Parlando di noi.

Inizio seriamente a pensare che sarebbe l’ora di chiarire l’equivoco di fondo: l’europeismo è una bella cosa, ma noi non siamo gli Stati Uniti d’America.
Ammetto per un po’ di essermi sentito a disagio, quasi preso dai sensi di colpa per un sentimento identitario europeo che no, non sentivo proprio. Messo all’angolo da quel che definirei, con un accento acidognolo, “presobenismo da Erasmus”, che certamente dà ai nostri giovani possibilità impensabili fino a qualche anno fa, ma che non può da solo costituire l’idea che oramai si sia una sola grande Patria.
Anche perchè, e qui sta l’equivoco di fondo, l’Unione Europea nasce come una comunità economica e così cresce. Dico di più: così s’impone, in un Mondo in cui le grandi nazioni demografiche stanno diventando grandi potenze economiche e la compatezza dello scenario europeo inizia a diventare strategico per contare a livello economico e militare – e quindi politico.
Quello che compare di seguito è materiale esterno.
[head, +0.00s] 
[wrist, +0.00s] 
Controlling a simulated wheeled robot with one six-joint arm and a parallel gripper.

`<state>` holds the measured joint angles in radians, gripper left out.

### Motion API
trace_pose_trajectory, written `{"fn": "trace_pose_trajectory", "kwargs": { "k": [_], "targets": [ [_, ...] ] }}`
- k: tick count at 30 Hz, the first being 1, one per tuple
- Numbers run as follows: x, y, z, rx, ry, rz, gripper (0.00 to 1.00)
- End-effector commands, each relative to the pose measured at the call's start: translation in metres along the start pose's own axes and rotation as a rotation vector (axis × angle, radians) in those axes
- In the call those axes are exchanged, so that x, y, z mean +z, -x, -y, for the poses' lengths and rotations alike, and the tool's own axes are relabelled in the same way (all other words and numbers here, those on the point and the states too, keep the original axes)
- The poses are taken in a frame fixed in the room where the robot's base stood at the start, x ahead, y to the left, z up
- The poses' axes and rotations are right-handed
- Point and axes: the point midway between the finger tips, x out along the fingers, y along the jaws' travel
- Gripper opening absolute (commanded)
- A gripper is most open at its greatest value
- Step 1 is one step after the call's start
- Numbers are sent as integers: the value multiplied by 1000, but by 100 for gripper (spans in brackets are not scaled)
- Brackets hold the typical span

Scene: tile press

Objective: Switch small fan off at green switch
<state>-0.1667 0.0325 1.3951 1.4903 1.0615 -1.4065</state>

Ma non si può pensare, in nome di questi obiettivi, di circuire con buoni sentimenti di coesione gli strati ampi della popolazione abituata a difendere oltre il ragionevole i propri piccoli campanilismi, figuriamoci a distinguere le differenze tra nazioni vicine e distanti. Non si può pensare di confondere l’Euro – e la sua gestione – con l’unico governo europeo, in questa epoca postdemocratica poi, che vede sempre di più il cittadino rifiutare meccanismi politici nazionali che già avverte come lontani.
L’immenso risultato storico di aver unito in un’unica istituzione Paesi che fino a sessant’anni fa si facevano la guerra – alcuni pure meno – è innegabile, ma non può bastare. Manca il principale responsabile dell’identità, la cultura, e manca il suo principale veicolo, la lingua comune.
Il punto però non è se mai potremo diventare una vera unica comunità, ma sono i tempi ed è il metodo. Lo scetticismo diffuso ci dice chiaramente che stiamo imponendo tempi sbagliati. Lo scontro tra i Governi sui debiti pubblici ci dice che stiamo perpetrando metodi sbagliati. Tempi e metodi. Passi troppo lunghi e troppo distesi che rischiano solo di frantumare un cammino che se deve farsi, va fatto con pazienza e rigore: affrontare una maratona partendo con lo sprint d’un centometrista non è una buona scelta.
Il rischio – parlo per estremi, ma tant’è – è quello di una balcanizzazione dell’Unione Europea, cioè quello di scambiare la coabitazione – più o meno forzata – con l’integrazione, il collante necessario di ogni comunità possibile, attuale o futuribile.